In describing how Josh testified against the predatory practices of Westwood College and how Ken gave his graduation speech, the book resolves the theme of Debt as a Necessary Burden. Josh, inspired by Hannah Arendt’s Eichmann in Jerusalem, realized that everyone is complicit in the system of student debt, which normalizes and encourages young people to take out exorbitant loans for their education. His testimony condemning these practices expands beyond Westwood College to the heart of American perspectives on debt, in which people view debt as a necessary step in achieving success.
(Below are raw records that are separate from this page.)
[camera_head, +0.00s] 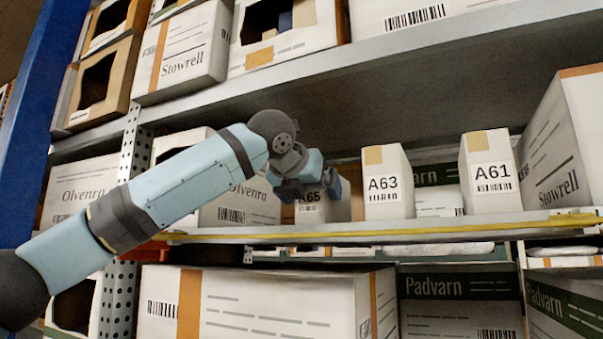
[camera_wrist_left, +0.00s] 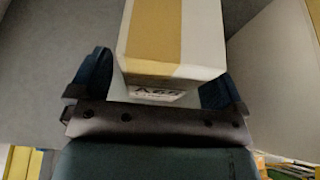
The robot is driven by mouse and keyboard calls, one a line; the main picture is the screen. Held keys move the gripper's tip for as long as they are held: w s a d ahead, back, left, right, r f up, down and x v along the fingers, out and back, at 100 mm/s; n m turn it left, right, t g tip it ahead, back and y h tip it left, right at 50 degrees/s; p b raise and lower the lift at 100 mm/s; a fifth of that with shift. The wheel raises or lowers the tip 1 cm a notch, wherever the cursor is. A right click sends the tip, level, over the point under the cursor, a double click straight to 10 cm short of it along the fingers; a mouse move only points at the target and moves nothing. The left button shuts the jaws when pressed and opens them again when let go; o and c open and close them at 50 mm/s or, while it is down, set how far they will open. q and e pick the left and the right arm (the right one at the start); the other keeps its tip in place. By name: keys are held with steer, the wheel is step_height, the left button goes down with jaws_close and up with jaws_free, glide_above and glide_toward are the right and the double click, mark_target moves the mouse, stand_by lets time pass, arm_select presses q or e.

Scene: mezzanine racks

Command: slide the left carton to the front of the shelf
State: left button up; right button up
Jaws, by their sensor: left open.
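The left carton (camera_head: 312,210), white with an A65 label, stands on the middle shelf (camera_head: 400,235). Its upper part is hidden behind my left gripper (camera_head: 310,183) in the head view. In the left wrist view the carton (camera_wrist_left: 152,38) shows its white top with a tan tape band and part of its label. My left gripper is open there (camera_wrist_left: 156,88), with one dark finger on each side of the carton's near end. I cannot tell whether the fingers touch it. My right gripper is not in view.
Carton A63 (camera_head: 387,185) stands to the right of A65, and carton A61 (camera_head: 490,175) is farther right. A large Stowrell box (camera_head: 568,140) stands at the right end. A yellow strip (camera_head: 450,228) runs along the shelf front. The upper shelf (camera_head: 400,55) hangs above.

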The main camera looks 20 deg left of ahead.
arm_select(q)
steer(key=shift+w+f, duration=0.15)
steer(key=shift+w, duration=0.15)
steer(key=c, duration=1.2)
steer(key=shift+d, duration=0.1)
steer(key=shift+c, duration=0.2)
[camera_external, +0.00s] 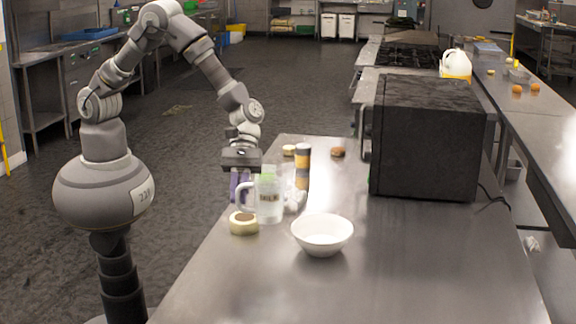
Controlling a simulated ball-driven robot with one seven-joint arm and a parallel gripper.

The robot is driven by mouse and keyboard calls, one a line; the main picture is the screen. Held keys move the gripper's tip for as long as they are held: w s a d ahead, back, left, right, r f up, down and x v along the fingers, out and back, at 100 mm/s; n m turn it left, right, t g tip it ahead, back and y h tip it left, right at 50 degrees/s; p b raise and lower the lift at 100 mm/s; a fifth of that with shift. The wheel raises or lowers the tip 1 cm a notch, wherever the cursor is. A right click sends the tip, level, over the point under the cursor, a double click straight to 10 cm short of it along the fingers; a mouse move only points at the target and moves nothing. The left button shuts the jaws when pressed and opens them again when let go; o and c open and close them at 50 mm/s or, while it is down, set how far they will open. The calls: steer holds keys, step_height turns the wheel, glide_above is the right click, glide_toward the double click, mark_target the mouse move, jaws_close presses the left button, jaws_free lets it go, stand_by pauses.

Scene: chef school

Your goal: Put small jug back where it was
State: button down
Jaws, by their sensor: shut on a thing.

Nonetheless, Josh realized that “even though his education cost him tens of thousands of dollars and years of work, it was worth every goddamned penny” (276) because it allowed him to see the ills of society and step forward to criticize them.


Ken, however, presents an opposing perspective on debt, as he succeeded in completing his graduate program without debt: “Today, students struggle to fly past a poor job market, around unpaid internships, and through the sticky web of student debt that is nearly as wide as the sky itself” (294). Ken frames debt as a burden and expands his understanding of why debt is necessary for these students. However, Ken’s main point regarding debt is the need for a “frontier,” a way for students to expand their minds instead of their wallets by exploring themselves and the world around them. In considering debt as a necessary burden, Ken points to the “real villains who need vanquishing, corrupt institutions that need toppling, and the great American debtors’ prison to break out of” (296) as the new frontiers on which young students can pave a new path for themselves.